-- Begin PROVIDED DATA --

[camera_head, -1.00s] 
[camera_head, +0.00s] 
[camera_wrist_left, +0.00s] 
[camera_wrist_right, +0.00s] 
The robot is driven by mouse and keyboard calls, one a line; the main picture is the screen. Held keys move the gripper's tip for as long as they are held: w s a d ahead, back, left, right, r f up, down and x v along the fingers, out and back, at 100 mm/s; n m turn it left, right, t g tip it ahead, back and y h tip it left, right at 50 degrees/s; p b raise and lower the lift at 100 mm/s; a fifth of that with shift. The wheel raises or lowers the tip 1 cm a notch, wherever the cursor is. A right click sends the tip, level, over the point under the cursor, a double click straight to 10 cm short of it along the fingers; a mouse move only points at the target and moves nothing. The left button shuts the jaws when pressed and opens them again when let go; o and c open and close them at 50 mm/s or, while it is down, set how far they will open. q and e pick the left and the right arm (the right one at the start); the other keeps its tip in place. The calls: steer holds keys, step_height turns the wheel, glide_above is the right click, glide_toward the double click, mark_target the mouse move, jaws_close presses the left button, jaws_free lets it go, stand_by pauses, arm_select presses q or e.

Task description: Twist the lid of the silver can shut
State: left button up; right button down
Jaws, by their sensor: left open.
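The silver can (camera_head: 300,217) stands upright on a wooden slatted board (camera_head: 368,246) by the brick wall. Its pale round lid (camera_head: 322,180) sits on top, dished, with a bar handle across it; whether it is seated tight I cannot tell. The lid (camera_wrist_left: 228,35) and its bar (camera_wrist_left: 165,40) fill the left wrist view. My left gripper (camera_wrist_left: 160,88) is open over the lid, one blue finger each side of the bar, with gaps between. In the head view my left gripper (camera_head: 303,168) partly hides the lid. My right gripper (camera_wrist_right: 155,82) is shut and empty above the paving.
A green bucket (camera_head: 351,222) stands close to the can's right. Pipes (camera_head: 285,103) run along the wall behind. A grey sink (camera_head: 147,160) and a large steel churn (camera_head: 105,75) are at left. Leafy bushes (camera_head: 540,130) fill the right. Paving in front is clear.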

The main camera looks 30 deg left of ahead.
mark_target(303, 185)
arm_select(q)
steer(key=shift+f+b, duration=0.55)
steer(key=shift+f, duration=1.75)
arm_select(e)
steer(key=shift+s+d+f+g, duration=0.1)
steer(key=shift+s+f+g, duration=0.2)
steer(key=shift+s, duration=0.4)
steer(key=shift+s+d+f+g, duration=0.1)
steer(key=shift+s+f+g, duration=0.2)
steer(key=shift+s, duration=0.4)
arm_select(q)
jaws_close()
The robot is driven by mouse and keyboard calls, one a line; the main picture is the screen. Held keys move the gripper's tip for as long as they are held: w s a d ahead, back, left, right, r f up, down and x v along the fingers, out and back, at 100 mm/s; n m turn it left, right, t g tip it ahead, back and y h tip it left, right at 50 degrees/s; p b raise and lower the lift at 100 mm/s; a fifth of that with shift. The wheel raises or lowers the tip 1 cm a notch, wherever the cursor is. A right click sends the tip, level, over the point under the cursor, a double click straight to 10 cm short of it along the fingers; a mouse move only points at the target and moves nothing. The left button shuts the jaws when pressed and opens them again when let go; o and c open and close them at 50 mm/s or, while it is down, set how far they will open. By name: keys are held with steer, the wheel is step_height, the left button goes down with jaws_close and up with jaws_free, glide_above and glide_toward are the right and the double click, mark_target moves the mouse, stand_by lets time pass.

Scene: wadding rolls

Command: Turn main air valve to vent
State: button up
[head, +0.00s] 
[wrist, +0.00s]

-- End PROVIDED DATA --

> WHAT TO DO
In the listing above, find the lines holding the word "State" and copy them.

> EXPECTED ANSWER
State: left button up; right button down
State: button up

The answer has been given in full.